AIM: Print the listing from its top line through the line containing "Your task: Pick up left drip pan", nothing more, and leave out the pictures.

RECORDS FOR THIS EXERCISE:
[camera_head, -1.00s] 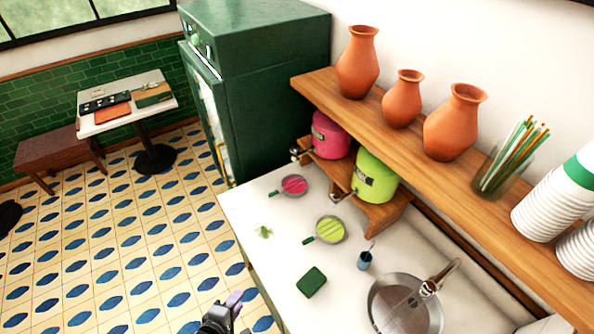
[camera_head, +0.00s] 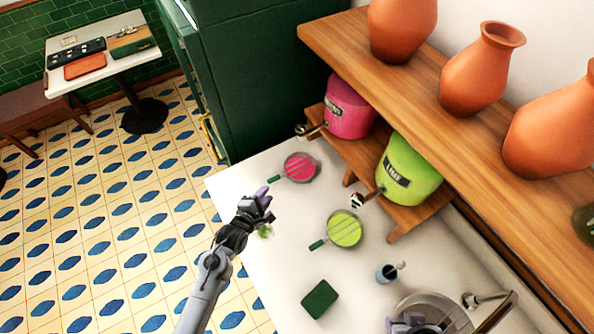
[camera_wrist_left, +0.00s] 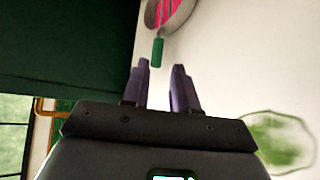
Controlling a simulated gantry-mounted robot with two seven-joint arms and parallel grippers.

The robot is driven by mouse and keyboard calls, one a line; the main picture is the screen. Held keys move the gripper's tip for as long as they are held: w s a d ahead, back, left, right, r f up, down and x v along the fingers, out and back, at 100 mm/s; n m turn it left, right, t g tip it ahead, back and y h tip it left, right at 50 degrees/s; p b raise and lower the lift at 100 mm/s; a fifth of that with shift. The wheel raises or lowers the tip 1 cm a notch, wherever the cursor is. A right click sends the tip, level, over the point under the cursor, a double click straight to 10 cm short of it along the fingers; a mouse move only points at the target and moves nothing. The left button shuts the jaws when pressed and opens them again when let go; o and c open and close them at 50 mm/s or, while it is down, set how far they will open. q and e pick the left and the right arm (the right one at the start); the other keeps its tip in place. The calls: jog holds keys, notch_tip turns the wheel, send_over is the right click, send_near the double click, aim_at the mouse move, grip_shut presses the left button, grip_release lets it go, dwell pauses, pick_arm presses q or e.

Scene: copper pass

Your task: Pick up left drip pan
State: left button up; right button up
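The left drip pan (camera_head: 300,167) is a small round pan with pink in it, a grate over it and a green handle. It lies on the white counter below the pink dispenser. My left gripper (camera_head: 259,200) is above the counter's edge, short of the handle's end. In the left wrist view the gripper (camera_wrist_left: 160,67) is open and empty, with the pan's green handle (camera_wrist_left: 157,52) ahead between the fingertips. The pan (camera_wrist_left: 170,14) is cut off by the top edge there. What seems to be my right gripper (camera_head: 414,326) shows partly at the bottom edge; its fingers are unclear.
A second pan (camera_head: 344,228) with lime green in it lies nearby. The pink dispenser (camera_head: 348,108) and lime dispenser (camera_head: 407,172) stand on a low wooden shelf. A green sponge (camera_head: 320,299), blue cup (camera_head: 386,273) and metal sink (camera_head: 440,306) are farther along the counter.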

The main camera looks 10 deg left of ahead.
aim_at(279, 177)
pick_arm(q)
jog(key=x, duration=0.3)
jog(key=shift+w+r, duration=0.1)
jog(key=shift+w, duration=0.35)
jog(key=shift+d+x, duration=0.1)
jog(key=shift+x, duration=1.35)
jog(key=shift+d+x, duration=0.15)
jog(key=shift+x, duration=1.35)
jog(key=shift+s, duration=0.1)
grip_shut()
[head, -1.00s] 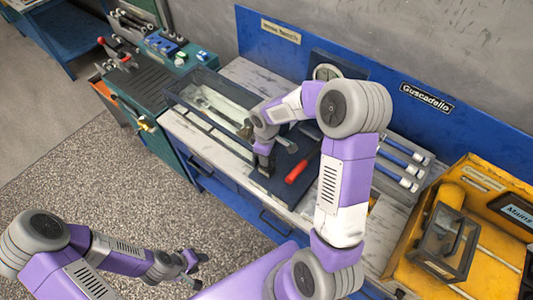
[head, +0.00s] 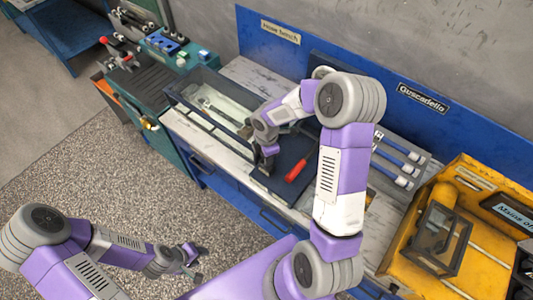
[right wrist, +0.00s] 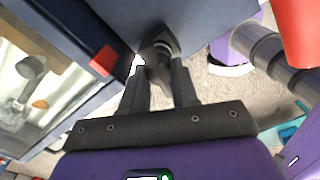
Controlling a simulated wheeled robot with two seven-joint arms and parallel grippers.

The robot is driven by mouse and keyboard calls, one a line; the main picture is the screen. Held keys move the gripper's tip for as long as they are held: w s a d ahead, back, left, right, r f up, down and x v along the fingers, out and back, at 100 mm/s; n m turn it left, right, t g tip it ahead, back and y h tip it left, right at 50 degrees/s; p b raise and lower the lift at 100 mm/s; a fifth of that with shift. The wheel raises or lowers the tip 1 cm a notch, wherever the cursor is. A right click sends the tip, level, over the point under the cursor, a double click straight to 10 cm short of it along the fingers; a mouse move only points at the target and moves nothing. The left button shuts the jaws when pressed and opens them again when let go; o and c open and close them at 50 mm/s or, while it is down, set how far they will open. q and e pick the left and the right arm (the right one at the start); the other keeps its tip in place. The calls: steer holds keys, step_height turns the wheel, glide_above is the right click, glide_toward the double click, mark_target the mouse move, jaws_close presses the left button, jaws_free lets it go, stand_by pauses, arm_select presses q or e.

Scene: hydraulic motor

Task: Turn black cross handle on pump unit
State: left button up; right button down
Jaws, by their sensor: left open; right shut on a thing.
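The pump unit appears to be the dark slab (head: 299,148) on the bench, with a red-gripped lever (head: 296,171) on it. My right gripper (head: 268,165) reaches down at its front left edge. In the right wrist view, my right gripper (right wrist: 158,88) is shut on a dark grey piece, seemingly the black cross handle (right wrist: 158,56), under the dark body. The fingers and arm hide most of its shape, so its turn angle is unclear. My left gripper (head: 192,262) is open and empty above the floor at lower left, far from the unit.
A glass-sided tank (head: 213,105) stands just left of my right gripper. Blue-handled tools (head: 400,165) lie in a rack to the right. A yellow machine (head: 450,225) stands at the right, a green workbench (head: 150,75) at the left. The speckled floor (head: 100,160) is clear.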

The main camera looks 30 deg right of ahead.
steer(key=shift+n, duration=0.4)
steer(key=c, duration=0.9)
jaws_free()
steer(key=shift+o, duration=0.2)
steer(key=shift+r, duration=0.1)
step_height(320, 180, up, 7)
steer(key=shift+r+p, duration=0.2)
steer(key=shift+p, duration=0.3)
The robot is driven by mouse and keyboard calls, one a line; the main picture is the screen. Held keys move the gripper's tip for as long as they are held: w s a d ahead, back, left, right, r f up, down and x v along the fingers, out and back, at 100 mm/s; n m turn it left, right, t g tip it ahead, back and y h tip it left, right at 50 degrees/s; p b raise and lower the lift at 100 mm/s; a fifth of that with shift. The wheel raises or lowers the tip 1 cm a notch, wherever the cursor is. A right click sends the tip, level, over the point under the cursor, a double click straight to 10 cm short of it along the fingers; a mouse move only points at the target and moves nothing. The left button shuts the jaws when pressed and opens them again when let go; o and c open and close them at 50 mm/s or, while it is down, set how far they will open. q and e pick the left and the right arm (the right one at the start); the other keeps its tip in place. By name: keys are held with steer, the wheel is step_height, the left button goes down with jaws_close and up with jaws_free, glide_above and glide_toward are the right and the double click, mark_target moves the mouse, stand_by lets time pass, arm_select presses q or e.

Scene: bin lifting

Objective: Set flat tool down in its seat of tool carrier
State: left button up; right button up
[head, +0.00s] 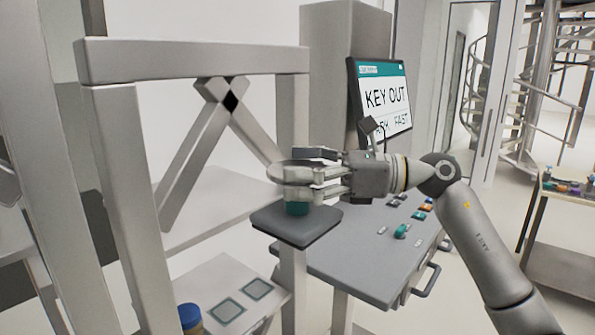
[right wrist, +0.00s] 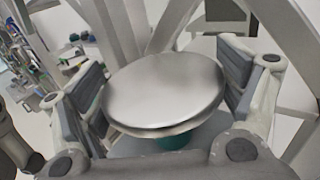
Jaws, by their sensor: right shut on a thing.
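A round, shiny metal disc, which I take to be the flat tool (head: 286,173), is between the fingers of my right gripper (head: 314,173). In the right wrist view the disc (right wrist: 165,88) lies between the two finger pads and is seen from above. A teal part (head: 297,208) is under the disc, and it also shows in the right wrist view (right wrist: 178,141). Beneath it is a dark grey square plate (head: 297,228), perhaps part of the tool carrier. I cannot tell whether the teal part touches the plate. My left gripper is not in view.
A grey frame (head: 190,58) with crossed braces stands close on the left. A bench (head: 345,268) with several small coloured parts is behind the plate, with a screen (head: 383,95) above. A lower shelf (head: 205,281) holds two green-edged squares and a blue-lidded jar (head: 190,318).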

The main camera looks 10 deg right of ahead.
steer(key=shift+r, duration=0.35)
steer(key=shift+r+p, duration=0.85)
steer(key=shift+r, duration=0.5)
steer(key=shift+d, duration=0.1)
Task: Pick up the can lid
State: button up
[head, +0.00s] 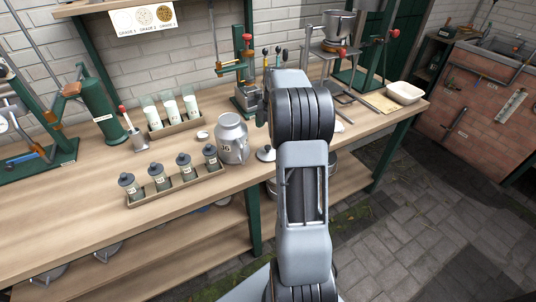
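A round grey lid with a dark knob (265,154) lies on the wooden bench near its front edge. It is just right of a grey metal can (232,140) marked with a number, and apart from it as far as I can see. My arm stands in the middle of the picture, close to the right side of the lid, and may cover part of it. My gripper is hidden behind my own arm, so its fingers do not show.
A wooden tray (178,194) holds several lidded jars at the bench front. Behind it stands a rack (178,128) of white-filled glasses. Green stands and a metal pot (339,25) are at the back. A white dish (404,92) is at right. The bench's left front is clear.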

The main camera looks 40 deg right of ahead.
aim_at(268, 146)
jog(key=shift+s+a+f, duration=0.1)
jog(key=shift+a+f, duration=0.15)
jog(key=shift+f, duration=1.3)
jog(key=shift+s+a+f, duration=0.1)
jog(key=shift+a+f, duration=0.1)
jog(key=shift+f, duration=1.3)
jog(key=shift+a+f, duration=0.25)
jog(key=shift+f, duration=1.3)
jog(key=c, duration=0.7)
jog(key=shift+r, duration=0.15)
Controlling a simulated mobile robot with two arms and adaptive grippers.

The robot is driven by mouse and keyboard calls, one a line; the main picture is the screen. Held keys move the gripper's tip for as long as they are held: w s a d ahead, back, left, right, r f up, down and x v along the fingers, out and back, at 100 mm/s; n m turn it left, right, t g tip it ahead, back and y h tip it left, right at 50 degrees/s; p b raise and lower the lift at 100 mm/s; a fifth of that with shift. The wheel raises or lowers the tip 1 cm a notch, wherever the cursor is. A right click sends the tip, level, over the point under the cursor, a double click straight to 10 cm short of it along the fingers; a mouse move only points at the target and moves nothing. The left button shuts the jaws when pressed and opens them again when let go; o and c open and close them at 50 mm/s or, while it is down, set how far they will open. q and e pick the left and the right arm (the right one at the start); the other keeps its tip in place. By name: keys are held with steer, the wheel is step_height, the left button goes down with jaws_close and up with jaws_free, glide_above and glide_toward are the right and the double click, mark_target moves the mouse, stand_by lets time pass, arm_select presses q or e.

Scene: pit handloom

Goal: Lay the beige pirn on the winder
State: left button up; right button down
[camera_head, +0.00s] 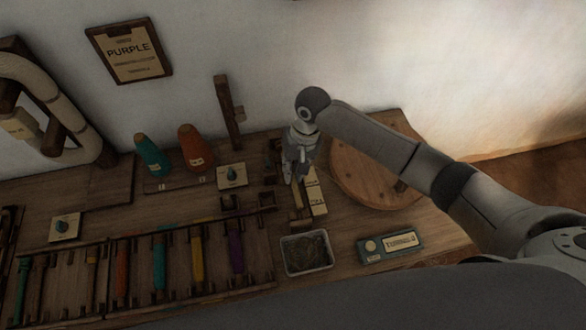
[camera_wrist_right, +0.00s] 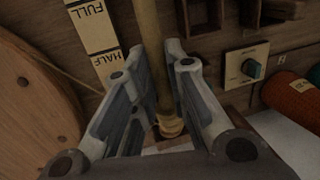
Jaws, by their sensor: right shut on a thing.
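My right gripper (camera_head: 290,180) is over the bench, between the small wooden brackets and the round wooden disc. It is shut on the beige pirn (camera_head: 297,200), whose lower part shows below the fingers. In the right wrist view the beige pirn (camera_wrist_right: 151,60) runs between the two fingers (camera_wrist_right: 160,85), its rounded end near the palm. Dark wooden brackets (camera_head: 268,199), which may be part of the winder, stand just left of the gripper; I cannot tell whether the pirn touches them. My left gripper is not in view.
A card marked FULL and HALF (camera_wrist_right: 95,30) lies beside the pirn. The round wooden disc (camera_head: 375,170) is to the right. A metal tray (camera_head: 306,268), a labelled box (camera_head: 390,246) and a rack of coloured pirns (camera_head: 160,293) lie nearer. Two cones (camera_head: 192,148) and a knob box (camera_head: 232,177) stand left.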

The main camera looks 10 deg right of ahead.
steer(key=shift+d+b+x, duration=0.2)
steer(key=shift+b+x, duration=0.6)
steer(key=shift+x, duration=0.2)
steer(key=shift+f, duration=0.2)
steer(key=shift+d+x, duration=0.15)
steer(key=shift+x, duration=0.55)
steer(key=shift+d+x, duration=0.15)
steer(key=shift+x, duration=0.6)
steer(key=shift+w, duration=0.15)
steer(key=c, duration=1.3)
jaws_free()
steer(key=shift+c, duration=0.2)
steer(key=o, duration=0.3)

EXPECTED ANSWER:
[camera_head, -1.00s] 
[camera_head, +0.00s] 
[camera_wrist_left, +0.00s] 
Controlling a simulated gantry-mounted robot with two seven-joint arms and parallel grippers.

The robot is driven by mouse and keyboard calls, one a line; the main picture is the screen. Held keys move the gripper's tip for as long as they are held: w s a d ahead, back, left, right, r f up, down and x v along the fingers, out and back, at 100 mm/s; n m turn it left, right, t g tip it ahead, back and y h tip it left, right at 50 degrees/s; p b raise and lower the lift at 100 mm/s; a fifth of that with shift. The wheel raises or lowers the tip 1 cm a notch, wherever the cursor is. A right click sends the tip, level, over the point under the cursor, a double click straight to 10 cm short of it along the fingers; a mouse move only points at the target and moves nothing. The left button shuts the jaws when pressed and opens them again when let go; o and c open and close them at 50 mm/s or, while it is down, set how far they will open. q and e pick the left and the right arm (the right one at the start); the other keeps its tip in place. The calls: jog holds keys, notch_tip turns the wheel, send_over is the right click, send_near the double click, aim_at the mouse move, grip_shut presses the left button, grip_release lets it go, dwell pauses, pick_arm presses q or e.

Scene: copper pass

Your task: Pick up left drip pan

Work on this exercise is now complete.